State legislators have agreed on what should be done about protecting residents from artificial intelligence, and against the use of deepfakes in elections. Proposed laws taking action on each have gone to Gov. Jared Polis for his signature.

A blue digital image of a face.
Amid a bustling legislative session, Colorado lawmakers are considering a spectrum of technological concerns — among them deepfakes, facial recognition and protecting consumers from AI.

The proposed laws still alive would take aim at “high-risk AI systems,” the use of deepfakes in elections, and the impact of artificial intelligence in facial recognition.

The Consumer Protections for Artificial Intelligence bill, Senate Bill 24-205, cleared the Colorado Legislature on May 8. The legislation imposes regulations on what are considered “high-risk AI systems” — generally, those AI systems with the potential to impact critical infrastructure.

Through the bill, deployers of this technology will now be responsible for implementing a risk management policy and program — and for completing an impact assessment of the high-risk systems, to avoid discrimination or bias from AI algorithms.

S.B. 24-205 is part of Colorado’s Consumer Protection Act, which also includes the Colorado Privacy Act. If Gov. Jared Polis signs it, it would take effect Feb. 1, 2026.

A piece of legislation on “candidate election deepfake disclosures,” House Bill 24-1147, has also passed the statehouse. It seeks to curb deepfakes or AI impersonations in political communications. The bill would make deceptive portrayals of presidential candidates potential crimes of perjury and forgery.
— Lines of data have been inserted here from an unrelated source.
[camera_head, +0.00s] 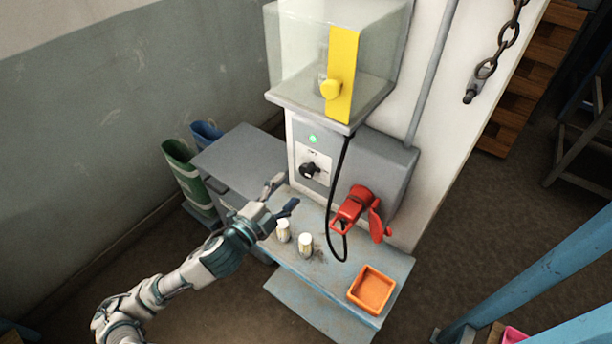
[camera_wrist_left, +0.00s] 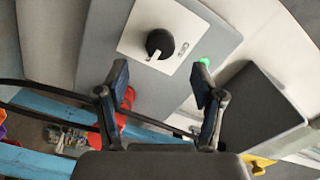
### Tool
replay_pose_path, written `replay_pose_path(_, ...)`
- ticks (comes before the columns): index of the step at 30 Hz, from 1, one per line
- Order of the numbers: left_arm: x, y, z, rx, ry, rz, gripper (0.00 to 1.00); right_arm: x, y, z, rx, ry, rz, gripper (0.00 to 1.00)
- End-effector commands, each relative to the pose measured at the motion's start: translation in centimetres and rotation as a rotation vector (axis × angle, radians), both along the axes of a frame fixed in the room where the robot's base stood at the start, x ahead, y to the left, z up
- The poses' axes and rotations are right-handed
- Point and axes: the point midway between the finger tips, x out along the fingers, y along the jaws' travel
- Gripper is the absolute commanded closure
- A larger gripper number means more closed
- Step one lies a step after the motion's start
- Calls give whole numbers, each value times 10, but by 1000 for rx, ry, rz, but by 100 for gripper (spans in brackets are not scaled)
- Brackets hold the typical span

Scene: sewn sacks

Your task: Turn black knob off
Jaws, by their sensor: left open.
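The black knob (camera_head: 309,170) sits on a white plate on the front of the grey machine, below a lit green light (camera_head: 313,139). In the left wrist view the knob (camera_wrist_left: 160,44) has a white pointer mark, and the green light (camera_wrist_left: 205,61) glows beside the plate. My left gripper (camera_head: 283,194) is open and empty, in front of the knob and apart from it. In the left wrist view its two fingers (camera_wrist_left: 161,88) stand spread, with the knob beyond the tips. My right gripper is in neither view.
A red clamp-like device (camera_head: 357,206) and a hanging black cable (camera_head: 331,215) are right of the knob. Two pale cylinders (camera_head: 305,244) and an orange tray (camera_head: 371,289) stand on the blue bench (camera_head: 335,275). A clear box with a yellow strip (camera_head: 342,75) is above.

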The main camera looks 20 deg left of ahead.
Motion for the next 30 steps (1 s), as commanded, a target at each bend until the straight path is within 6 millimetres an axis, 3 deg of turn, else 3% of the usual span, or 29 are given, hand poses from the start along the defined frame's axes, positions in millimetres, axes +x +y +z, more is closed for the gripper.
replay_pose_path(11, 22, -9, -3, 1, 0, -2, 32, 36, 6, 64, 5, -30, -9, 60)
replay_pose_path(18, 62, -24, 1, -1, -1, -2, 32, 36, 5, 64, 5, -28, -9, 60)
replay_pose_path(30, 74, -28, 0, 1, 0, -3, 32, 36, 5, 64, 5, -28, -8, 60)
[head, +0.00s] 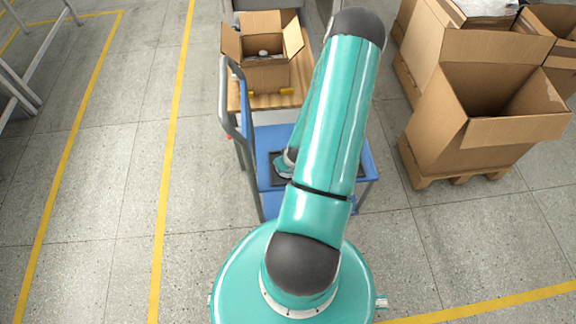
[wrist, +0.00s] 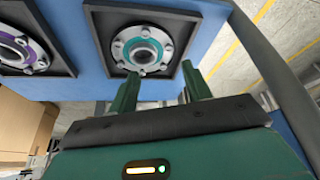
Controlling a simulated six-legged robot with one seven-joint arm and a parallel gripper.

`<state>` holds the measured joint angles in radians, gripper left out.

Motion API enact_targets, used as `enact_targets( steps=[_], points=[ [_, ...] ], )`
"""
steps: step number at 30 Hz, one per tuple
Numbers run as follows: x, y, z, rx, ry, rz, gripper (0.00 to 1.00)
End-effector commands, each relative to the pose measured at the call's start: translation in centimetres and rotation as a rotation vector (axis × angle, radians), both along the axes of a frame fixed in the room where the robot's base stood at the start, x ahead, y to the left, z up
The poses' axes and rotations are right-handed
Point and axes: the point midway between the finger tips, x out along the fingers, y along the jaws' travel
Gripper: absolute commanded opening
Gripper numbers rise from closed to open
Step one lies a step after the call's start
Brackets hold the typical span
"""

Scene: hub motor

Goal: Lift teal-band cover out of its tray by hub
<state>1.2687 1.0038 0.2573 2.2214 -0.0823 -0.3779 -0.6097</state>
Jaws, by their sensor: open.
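The teal-band cover (wrist: 143,47) is a round silver flanged disc with a raised hub and bolts, lying in a square black tray (wrist: 93,30) in the wrist view. My gripper (wrist: 161,72) is open and empty. Its two green fingers point toward the lower edge of that tray, and the hub lies beyond the fingertips; I cannot tell the gap. A purple-band cover (wrist: 18,52) sits in another black tray (wrist: 61,60) to the left, cut by the frame edge.
The trays rest on a blue cart surface (head: 265,138) with a grey handle rail (head: 229,122) on its left. An open cardboard box (head: 262,75) stands behind on a wooden surface. Large boxes (head: 480,140) on pallets stand right.

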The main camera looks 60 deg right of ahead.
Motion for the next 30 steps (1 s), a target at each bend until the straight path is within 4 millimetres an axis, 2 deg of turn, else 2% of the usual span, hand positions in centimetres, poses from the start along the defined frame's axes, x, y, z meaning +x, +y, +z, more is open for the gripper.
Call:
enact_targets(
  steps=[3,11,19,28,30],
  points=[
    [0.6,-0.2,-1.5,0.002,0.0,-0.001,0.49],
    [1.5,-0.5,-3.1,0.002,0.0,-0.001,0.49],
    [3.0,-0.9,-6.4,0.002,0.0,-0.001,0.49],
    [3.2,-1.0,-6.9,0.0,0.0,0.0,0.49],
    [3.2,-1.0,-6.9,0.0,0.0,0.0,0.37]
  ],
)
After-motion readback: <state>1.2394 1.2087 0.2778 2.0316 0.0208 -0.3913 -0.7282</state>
It would also impose civil penalties for sending out any communication regarding a candidate for elective office, using deepfake technology. The bill headed to Polis’ desk May 15 for his signature.

House Bill 24-1468 would not only expand the duties of the already formed Colorado task force on facial recognition and biometric technologies — it would also expand the task force’s membership. Established in 2022, the task force focuses on analyzing how state and local governments are using facial recognition.

To deal with potential bias within AI systems, legislators expanded the scope of the group in this bill — changing the name of the task force to the Biometric Technology and Artificial Intelligence Policy Task Force. The bill would increase membership from 15 to 17 — with one of the two additions being an expert in generative artificial intelligence technology, charged with studying how AI use in facial recognition will impact “vulnerable communities.”

H.B. 1468 also adjusts reporting obligations for state agencies that use facial recognition. They’re required to maintain internal agency records on the usage, and keep them open for inspection and review by the state Office of Information Technology. The bill is still under consideration by the Legislature.

Senate Bill 24-158, which focused on transparency in social media governance, has been postponed indefinitely. It would have given social media companies until July 1, 2025, to make their usage policies public on their platforms, and required them to post policy updates within 14 days of implementation. Social media companies would have had to provide contact information for users who had questions or concerns on those policies, and the companies would have to document their processes for flagging content or groups they believed violated the policies.

The bill sparked a fervent discussion on data privacy and corporate accountability before lawmakers voted to postpone consideration indefinitely.